Most-active CME February lean hog futures LHG24 finished up 0.950 cent at 70.000 cents per pound and hit its highest price since Dec. 26.
The market’s daily trading limit on Monday will revert to its typical 3.75 cents, after expanding temporarily on Friday, CME said.
February hog futures ended up about 3 per cent for the week after touching a contract low on Wednesday under pressure from large supplies.
“Most of the upward move in there has been due to more technical factors than anything fundamental I can see at this time,” Norcini said. “The pork cutout is holding up fairly well and that is probably spurring a bit of bottom fishing by some.”
The USDA said the wholesale pork carcass cutout value eased $0.30 on Friday, to $84.20 per cwt.

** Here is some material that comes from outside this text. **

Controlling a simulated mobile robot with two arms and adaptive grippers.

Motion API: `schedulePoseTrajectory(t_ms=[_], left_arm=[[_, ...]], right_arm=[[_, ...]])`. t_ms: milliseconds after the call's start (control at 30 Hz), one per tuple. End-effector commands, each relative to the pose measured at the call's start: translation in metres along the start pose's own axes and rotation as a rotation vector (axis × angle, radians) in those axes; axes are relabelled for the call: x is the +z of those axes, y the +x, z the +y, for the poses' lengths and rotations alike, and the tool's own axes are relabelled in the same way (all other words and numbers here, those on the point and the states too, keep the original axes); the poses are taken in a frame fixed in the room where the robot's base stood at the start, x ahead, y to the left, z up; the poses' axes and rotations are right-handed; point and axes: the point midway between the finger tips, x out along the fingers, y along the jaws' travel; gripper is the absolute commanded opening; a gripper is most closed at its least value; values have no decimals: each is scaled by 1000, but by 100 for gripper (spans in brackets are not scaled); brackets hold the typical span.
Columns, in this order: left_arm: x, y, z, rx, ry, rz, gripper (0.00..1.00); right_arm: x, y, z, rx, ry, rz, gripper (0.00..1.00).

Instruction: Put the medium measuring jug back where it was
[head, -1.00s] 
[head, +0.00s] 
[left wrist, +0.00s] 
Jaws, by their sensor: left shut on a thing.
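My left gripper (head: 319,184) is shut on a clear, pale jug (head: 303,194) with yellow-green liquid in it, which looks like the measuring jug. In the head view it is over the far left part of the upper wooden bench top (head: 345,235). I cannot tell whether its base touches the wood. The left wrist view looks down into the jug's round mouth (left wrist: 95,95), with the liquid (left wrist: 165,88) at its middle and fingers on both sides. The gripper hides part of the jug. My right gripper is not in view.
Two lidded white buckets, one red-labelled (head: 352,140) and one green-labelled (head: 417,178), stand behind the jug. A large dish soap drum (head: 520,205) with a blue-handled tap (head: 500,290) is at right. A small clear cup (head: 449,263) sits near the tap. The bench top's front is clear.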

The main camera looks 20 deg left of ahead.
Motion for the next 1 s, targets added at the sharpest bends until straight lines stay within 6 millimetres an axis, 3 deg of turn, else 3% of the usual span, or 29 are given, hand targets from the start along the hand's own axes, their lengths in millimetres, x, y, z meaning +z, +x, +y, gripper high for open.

Meatpackers slaughtered an estimated 489,000 hogs, up from 479,000 hogs a week ago and 456,000 hogs a year ago, according to the USDA. Cattle slaughtering, meanwhile, declined to an estimated 124,000 head from 125,000 head a week ago and 126,000 head a year ago.
CME February live cattle futures LCG24 slipped 0.550 cent to 170.575 cents per pound, but still ended up 1.2 per cent for the week. March feeder cattle FCH24 dropped 1.500 cents to 224.150 cents per pound, finishing up 0.5 per cent for the week.